The Framing of the Georgian Conflict

The Framing of the Georgian Conflict

Although the Russian invasion of Georgia this summer has receded from the front pages, it is nonetheless the topic of vigorous debate. At stake is not only how we frame our response to the situation in Georgia, but also how we view our ongoing relationship with Russia.

For example, Edward Lucas, the Central and Eastern Europe correspondent for The Economist has posted to his blog a sharp critique of the EU’s policy towards Russia, post Georgian conflict. The essay had originally appeared int he Sunday Telegraph. it begins:

So it is business as usual with Russia. And what a bad business it is. Britain’s decision to allow France to lead the European Union back into normal relations with Vladimir Putin’s ex-KGB regime in Russia is one of the most startling volte-faces in our country’s recent diplomatic history. It has left our allies in Eastern Europe – Poland, the Czech Republic, Estonia, Latvia and Lithuania – aghast at our duplicity. “Our last European hope just —-ed us. We should have known. For we are but a small faraway country about which they know nothing,” a senior official in the region wrote in a despairing email after The Daily Telegraph broke the news on Friday.

European unity after the war in Georgia was never terribly impressive – a mild public rebuke and the suspension of talks on a new “partnership and co-operation agreement” until Russia met the conditions of the loosely worded truce brokered by the French president, Nicolas Sarkozy.

Russia has met some of those conditions – but not all. EU monitors are still unable to inspect the war zone properly. If they could, they would see evidence of ethnic cleansing in the two separatist enclaves of South Ossetia and Abkhazia. They would also see that Russia has increased its military presence. The message to the Kremlin is clear: you can invade a neighbouring country, threaten Europe’s energy supplies, and the EU will do nothing serious about it…

You can read the rest here.  Lucas’ analysis has been in the “new cold war” vein; that is, after all, the title of his book.

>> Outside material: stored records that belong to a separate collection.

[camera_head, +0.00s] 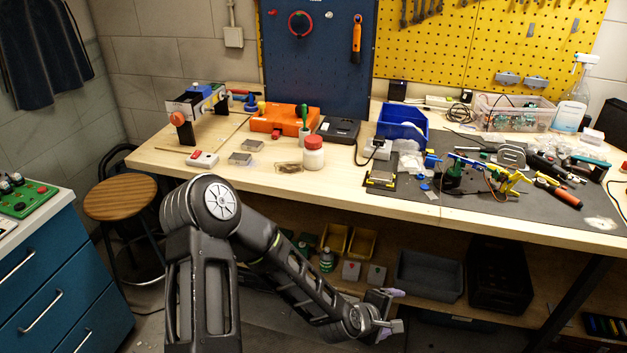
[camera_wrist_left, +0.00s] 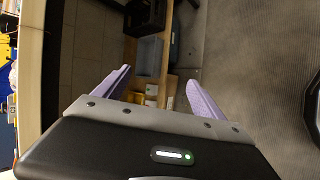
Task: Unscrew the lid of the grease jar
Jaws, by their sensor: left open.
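The grease jar (camera_head: 314,157) is a white jar that stands upright near the front edge of the workbench in the head view. Its red lid (camera_head: 314,142) sits on top. My left gripper (camera_head: 391,311) is low in front of the bench, below the table top and to the right of the jar, well apart from it. In the left wrist view its two purple fingers (camera_wrist_left: 150,92) are spread with nothing between them. The jar is not visible in the wrist view. My right gripper is in neither view.
An orange case (camera_head: 284,118), a black scale-like device (camera_head: 338,130) and a blue bin (camera_head: 402,124) stand behind the jar. A dark mat (camera_head: 470,205) with tools covers the right side. Shelves with bins (camera_head: 429,276) lie under the bench. A stool (camera_head: 120,196) stands at left.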

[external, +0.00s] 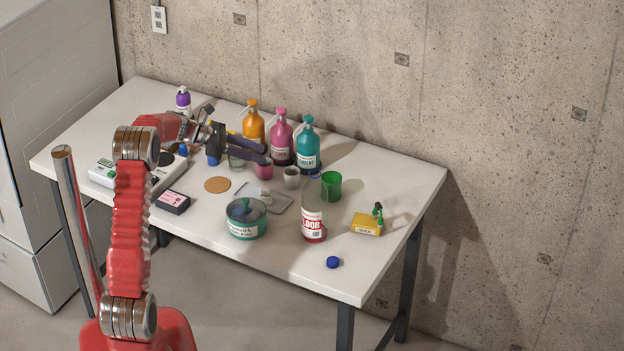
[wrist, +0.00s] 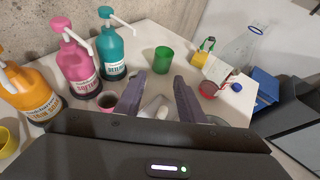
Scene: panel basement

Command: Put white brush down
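My gripper (external: 267,154) is above the middle of the white table (external: 400,185), in front of the pump bottles. In the wrist view its two dark fingers (wrist: 162,86) stand apart with a gap between them. A small pale shape (wrist: 150,109) shows between and below the fingers; I cannot tell whether it is the white brush. No brush is clearly visible in the fingers in the external view.
Orange (external: 253,124), pink (external: 281,140) and teal (external: 307,150) pump bottles stand behind. A pale cup (external: 291,179), green cup (external: 332,187), clear bottle with red liquid (external: 313,228) and teal bowl (external: 246,228) are close by.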

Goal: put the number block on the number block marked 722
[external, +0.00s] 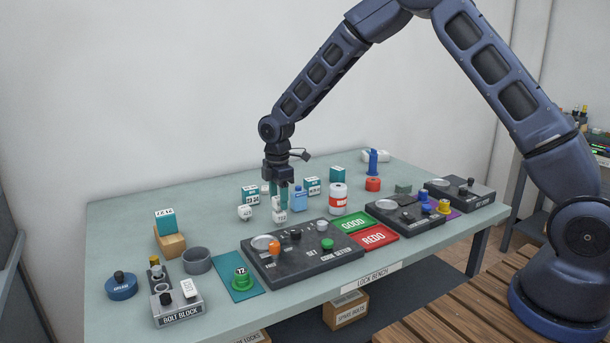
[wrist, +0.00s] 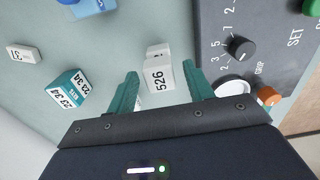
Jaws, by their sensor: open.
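A white number block reading 526 (wrist: 159,78) lies between the two fingers of my gripper (wrist: 160,90) in the wrist view. A second white face with a partly hidden number (wrist: 157,50) shows just beyond it; I cannot tell whether it is another block beneath. In the external view my gripper (external: 279,187) points down over white block surfaces (external: 280,216) standing on the bench, which look like a small stack; the lower face may read 722 but is too small to be sure. The fingers are open, one on each side of the 526 block, with gaps visible.
A white block (external: 245,212) and teal-and-white blocks (external: 250,193) stand left of my gripper. A dark control panel (external: 300,258) lies in front. The bench's back left is clear.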

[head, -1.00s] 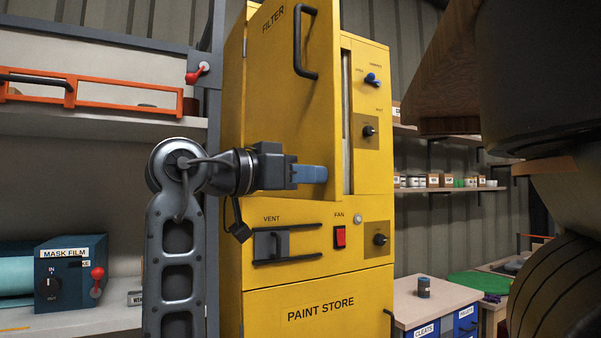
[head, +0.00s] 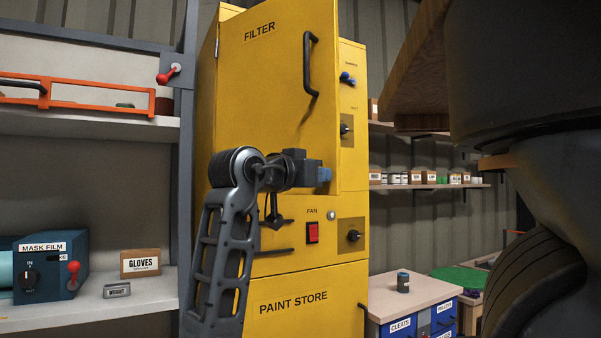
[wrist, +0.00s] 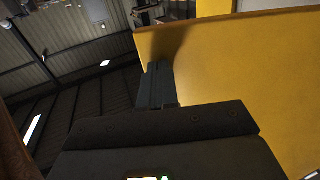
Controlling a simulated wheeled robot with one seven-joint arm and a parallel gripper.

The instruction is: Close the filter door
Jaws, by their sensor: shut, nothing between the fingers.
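The filter door (head: 270,85) is a tall yellow panel marked FILTER, with a black bar handle (head: 311,65) near its right edge. It hides part of the control strip beside it, so it appears to stand out from the cabinet. Its exact angle is hard to tell. My gripper (head: 325,176) is shut and empty, in front of the door's lower right part in the head view. In the wrist view, the shut fingers (wrist: 157,72) point at the yellow door (wrist: 235,70), close to its face. I cannot tell whether they touch it.
The yellow paint store cabinet (head: 300,305) has blue and black knobs and a red fan switch (head: 312,233). Shelves with a mask film box (head: 50,262) and gloves carton (head: 140,263) stand left. A low drawer unit (head: 425,298) stands right.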

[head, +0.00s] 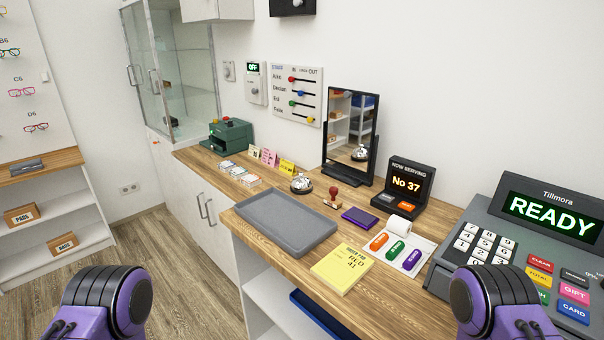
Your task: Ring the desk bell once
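The desk bell (301,184), a silver dome on a dark base, stands upright on the wooden counter (310,262), behind the grey tray and left of the red-handled stamp. Its reflection shows in the mirror. Nothing touches its top. Purple and black links of my two arms show at the bottom left and bottom right edges. Neither of my grippers is in view, so their fingers cannot be seen.
A grey tray (285,222) lies in front of the bell, with a stamp (333,198) at its right. A mirror (350,138) stands behind.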

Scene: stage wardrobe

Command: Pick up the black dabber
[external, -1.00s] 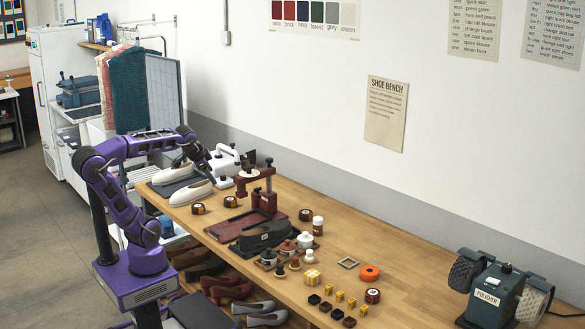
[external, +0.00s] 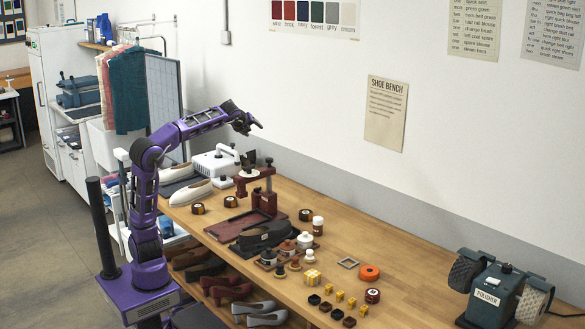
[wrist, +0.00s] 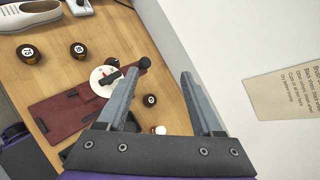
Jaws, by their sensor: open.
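Several small dabbers stand in a row on the bench, in front of the lidded jars, in the external view. The darkest, at the row's left end, looks like the black dabber (external: 280,271), though it is too small to be sure. My gripper (external: 254,124) is high above the far part of the bench, well up and away from the dabbers. In the wrist view my gripper (wrist: 160,74) is open with nothing between its fingers. The dabbers cannot be made out there.
A dark red press (external: 264,190) stands on the bench below my gripper. A dark shoe (external: 262,236) and jars (external: 305,240) are close behind the dabbers. Bare wood lies before the polisher (external: 491,294).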

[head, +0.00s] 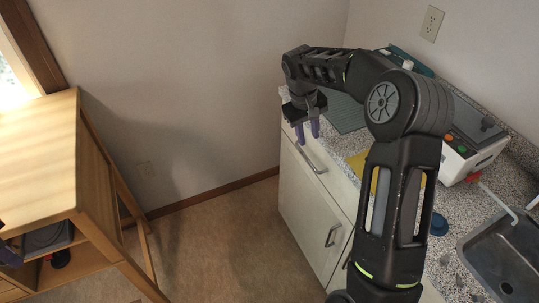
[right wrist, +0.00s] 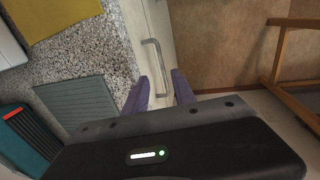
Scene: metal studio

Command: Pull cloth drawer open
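The drawer (head: 325,180) is the pale upper front of the counter cabinet, with a metal bar handle (head: 311,158); it looks shut. In the right wrist view the handle (right wrist: 158,62) lies just beyond the fingertips, roughly in line with the gap between them. My right gripper (head: 308,130) is open and empty, its purple fingers pointing down above the counter's front edge, near the handle; the fingers also show apart in the right wrist view (right wrist: 163,82). No cloth is clearly identifiable.
A lower cabinet front has its own handle (head: 333,235). The speckled counter (head: 448,232) holds a grey ribbed mat (head: 345,115), a yellow flat item (head: 361,168), a white appliance (head: 470,150) and a sink (head: 505,262). The wooden table (head: 40,140) stands left. Floor (head: 215,240) between is clear.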

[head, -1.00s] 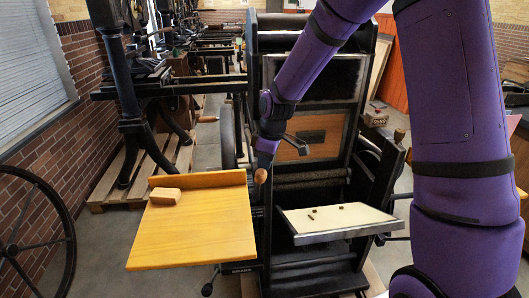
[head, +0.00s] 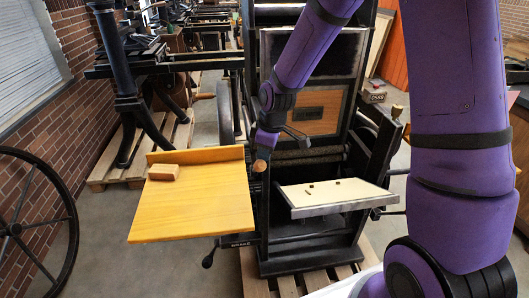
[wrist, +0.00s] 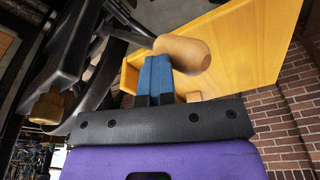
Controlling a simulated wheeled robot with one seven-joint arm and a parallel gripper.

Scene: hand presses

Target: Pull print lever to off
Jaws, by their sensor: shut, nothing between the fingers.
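The print lever's round wooden knob (head: 260,166) is at the left side of the press, just right of the yellow wooden board. It shows large in the wrist view (wrist: 182,52), on a dark rod. My gripper (wrist: 155,75) has its blue fingers shut together, with nothing between them. They are right beside the knob; it overlaps their tips in the wrist view, and I cannot tell whether they touch. In the head view my wrist (head: 265,138) is just above the knob and hides the fingers. No off marking is readable.
The yellow board (head: 190,215) carries a small wooden block (head: 163,172). A pale tilted tray (head: 335,195) is right of the lever. A lever marked BRAKE (head: 208,261) is low in front. A large spoked wheel (head: 72,225) stands at the left. Open floor lies below the board.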

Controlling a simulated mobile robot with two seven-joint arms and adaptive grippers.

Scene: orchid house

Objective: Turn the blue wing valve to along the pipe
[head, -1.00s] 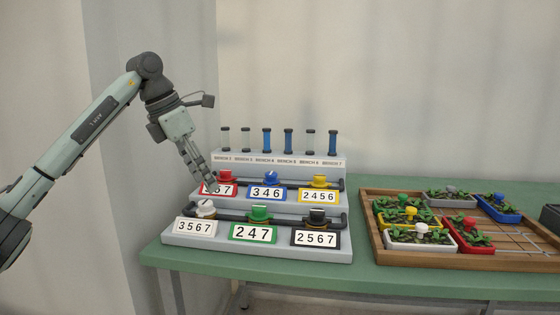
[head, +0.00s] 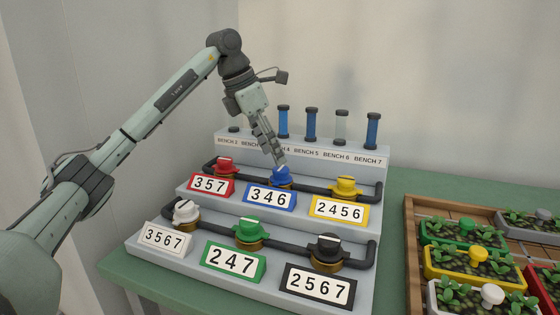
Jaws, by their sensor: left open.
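The blue wing valve (head: 281,180) sits on the upper pipe (head: 318,189), behind the plate marked 346 (head: 270,197). My left gripper (head: 280,161) points down with its fingertips right at the top of the blue valve and partly hides it. The gripper is open; I cannot tell whether its fingers straddle the wing or touch it. The way the blue wing points is hard to tell behind the fingers. My right gripper is not in view.
A red valve (head: 225,166) and a yellow valve (head: 346,186) flank the blue one. White (head: 185,211), green (head: 249,231) and black (head: 327,250) valves stand on the lower step. Bench tubes (head: 311,123) rise behind. A wooden tray (head: 413,245) of planters is at right.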

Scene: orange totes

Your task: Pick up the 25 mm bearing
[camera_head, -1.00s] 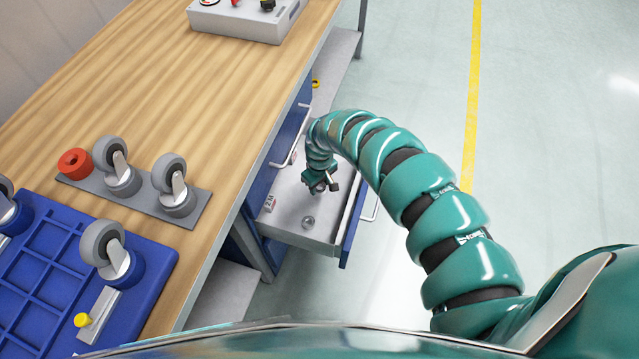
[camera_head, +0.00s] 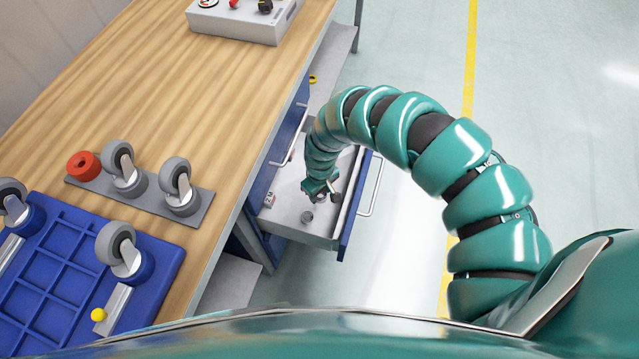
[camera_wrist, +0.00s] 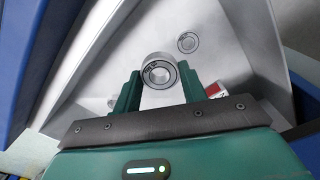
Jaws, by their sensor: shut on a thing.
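My gripper (camera_wrist: 160,88) is shut on a silver ring bearing (camera_wrist: 160,70), which sits between the two green fingertips in the wrist view. Its face carries a small dark print too small to read. A second, loose bearing (camera_wrist: 188,42) lies on the drawer floor beyond it, apart from the gripper. In the head view my gripper (camera_head: 317,188) is low inside the open drawer (camera_head: 322,241); the held bearing cannot be made out there.
The drawer walls surround the gripper. The wooden bench (camera_head: 185,85) stands left, with grey casters (camera_head: 175,178) and a blue tray (camera_head: 165,255). Open floor is to the right.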

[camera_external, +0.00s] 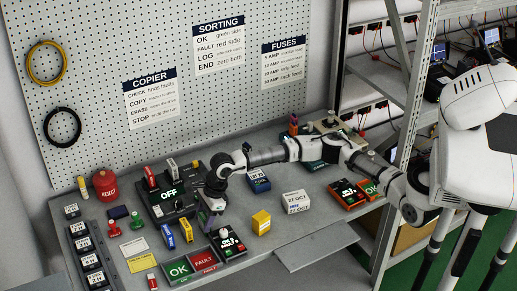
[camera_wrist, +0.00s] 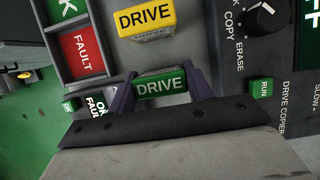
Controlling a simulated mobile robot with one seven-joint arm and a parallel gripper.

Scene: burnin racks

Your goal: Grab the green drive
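The green drive (camera_wrist: 160,86), marked DRIVE, shows in the wrist view between the two purple fingers of my gripper (camera_wrist: 161,72). The fingers flank its left and right sides with no clear gap. Whether they press on it is not plain. In the external view my gripper (camera_external: 206,218) points down, low over the bench, just left of the black and white switch box. The green drive cannot be made out there, as the gripper hides that spot.
A yellow drive (camera_wrist: 146,18) lies close by in the wrist view, near the red FAULT tray (camera_wrist: 82,52). The drive copier (camera_wrist: 262,50) with its dial is to the right.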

While I am hopeful that we can manage our relationship with Russia so that we may be competitors but not enemies, I also think that Lucas is an insightful analyst who notices things than many others don’t (or at least notices them first…).

Some of the comments to his post (and his responses to them) are also very interesting. The crux of the critique of Lucas’s argument is the concern that the tide may be turning on the Georgian version of how the fighting began. For example, a recent New York Times article began:

Newly available accounts by independent military observers of the beginning of the war between Georgia and Russia this summer call into question the longstanding Georgian assertion that it was acting defensively against separatist and Russian aggression.

Instead, the accounts suggest that Georgia’s inexperienced military attacked the isolated separatist capital of Tskhinvali on Aug. 7 with indiscriminate artillery and rocket fire, exposing civilians, Russian peacekeepers and unarmed monitors to harm.

The accounts are neither fully conclusive nor broad enough to settle the many lingering disputes over blame in a war that hardened relations between the Kremlin and the West. But they raise questions about the accuracy and honesty of Georgia’s insistence that its shelling of Tskhinvali, the capital of the breakaway region of South Ossetia, was a precise operation. Georgia has variously defended the shelling as necessary to stop heavy Ossetian shelling of Georgian villages, bring order to the region or counter a Russian invasion.

It is important to keep in mind that there are other issues at stake, such as (a) whether or not the Russian military action was actually an aggression or an act of self-defense or a treaty-based right; (b) whether the Russian military action was proportionate; and, (c) the big ticket question as to whether or not South Ossetia should be recognized as an independent state. These new reports are part of an ongoing battle to frame the debate–or “control the narrative” as public diplomacy folks like to say– over South Ossetia:

Each side has fresh lists of grievances about the other, which they insist are decisive. But both sides also have a record of misstatement and exaggeration, which includes circulating casualty estimates that have not withstood independent examination. With the international standing of both Russia and Georgia damaged, the public relations battle has been intensive.

Lucas and others have consistently argued that Russia and the South Ossetian separatists have goaded the Georgian leadership for months (if not years), making hair-trigger responses (or over-responses) more likely. Such behavior of stoking crisis should not be ratified. At the same time, the Georgians have inflicted a wound on their own credibility if they indiscriminately shelled. In particular, this can be used as evidence (rightly or wrongly) that South Ossetians are likely to suffer human rights abuses at Russian hands and that a peaceful reunification is not politically possible.

The current phase of the conflict over South Ossetia is not on the battlefield but in the arena of public opinion, in trying to shape perceptions that will in turn frame what will be viewed as a reasonable or unreasonable final settlement.